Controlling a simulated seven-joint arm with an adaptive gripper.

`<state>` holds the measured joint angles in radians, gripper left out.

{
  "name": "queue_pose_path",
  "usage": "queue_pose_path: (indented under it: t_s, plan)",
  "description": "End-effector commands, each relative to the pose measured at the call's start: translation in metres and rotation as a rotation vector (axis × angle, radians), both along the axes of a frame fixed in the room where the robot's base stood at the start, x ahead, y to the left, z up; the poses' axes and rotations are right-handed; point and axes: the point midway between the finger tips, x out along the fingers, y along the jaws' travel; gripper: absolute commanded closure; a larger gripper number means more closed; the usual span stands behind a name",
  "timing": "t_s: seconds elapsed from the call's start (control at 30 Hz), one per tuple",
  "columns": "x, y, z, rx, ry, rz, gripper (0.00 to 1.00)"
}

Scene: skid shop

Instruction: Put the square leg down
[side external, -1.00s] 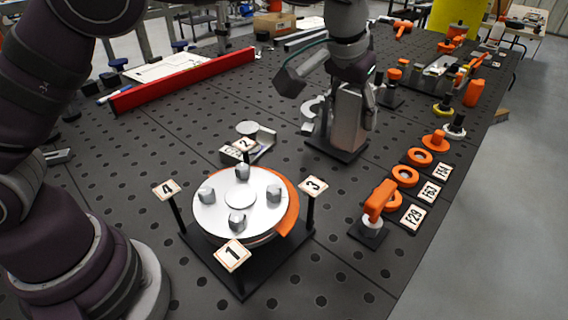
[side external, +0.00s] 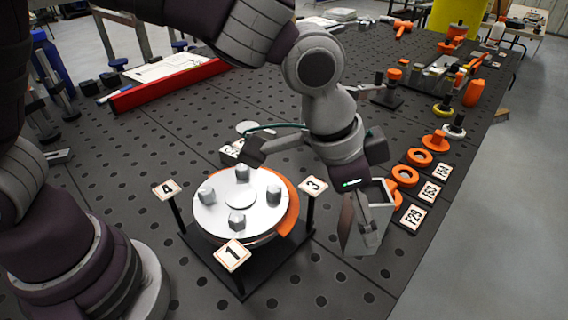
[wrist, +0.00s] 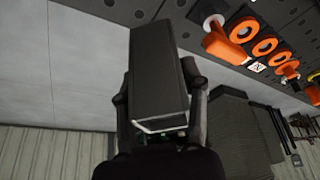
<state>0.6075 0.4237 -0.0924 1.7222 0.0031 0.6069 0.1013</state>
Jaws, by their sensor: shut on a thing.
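The square leg (side external: 366,226) is a grey, square-section block. My gripper (side external: 372,196) is shut on it and holds it tilted, in front of the tagged orange parts near the table's right edge. In the wrist view the leg (wrist: 158,70) looks dark and lies between both fingers of my gripper (wrist: 160,100), its far end pointing up and out. The side view does not show clearly how high it is above the table. My arm hides the spot where the leg was before.
A round silver plate (side external: 222,222) with several grey pegs and numbered posts stands left of the leg. Orange rings (side external: 405,176) and number tags (side external: 412,217) line the right edge. An orange fitting (wrist: 228,45) shows in the wrist view. Floor (side external: 500,230) lies beyond the edge.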

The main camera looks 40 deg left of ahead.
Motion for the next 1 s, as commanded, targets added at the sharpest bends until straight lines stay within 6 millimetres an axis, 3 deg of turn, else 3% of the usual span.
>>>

Given instruction: What is the number of lines in the data holding the word "state"? Reply with that number only.

Solution for this task: 2